In the 1960s, Chickasaw Nation Governor Bill Anoatubby decided something had to be built to preserve Chickasaw culture. The nation was not in a position to make that happen at the time, but in 1980 Price Waterhouse conducted a feasibility study to determine whether a Chickasaw/Native American theme park could be built in the Arbuckle area. The study concluded that there was not enough population in the area to support it.[3] This was followed by a survey conducted by the Chickasaw government in October 2000, for over 1,200 members of the nation to provide suggestions regarding the creation of a cultural center.[4]

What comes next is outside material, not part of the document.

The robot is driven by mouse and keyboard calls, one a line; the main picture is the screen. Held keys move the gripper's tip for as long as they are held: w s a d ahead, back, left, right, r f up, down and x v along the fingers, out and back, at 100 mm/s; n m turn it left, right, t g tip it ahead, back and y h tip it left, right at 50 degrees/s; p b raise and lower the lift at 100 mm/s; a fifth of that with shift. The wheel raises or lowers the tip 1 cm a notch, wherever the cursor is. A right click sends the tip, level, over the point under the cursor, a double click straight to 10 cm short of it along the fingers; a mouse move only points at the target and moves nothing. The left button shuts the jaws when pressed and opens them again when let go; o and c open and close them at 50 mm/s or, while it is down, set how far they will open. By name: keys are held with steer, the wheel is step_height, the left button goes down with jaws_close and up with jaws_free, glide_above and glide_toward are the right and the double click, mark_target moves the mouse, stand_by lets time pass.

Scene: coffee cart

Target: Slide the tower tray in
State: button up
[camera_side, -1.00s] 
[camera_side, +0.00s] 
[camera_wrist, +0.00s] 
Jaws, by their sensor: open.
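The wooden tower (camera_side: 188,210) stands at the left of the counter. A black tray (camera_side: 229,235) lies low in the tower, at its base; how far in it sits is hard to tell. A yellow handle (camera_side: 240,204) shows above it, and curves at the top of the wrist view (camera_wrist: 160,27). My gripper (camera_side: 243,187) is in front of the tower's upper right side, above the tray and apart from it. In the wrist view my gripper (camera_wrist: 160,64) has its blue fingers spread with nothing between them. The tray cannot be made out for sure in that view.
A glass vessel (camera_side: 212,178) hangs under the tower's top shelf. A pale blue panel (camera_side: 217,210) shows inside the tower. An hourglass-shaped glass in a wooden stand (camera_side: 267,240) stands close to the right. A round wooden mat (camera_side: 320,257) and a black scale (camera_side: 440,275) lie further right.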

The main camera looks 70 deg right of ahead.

U.S. Representative Tom Cole (a citizen of the Chickasaw Nation) drafted a land exchange agreement between the Nation, the City of Sulphur, and the National Park Service, which was approved on September 28, 2004, in order to provide a favorable location for the center's campus.[5] The symbolic breaking of the ground of the center was started two days later on September 30, 2004.[3][6]

Construction began shortly after in 2004, took six years to complete, cost $40 million,[7] and opened in 2010.[8]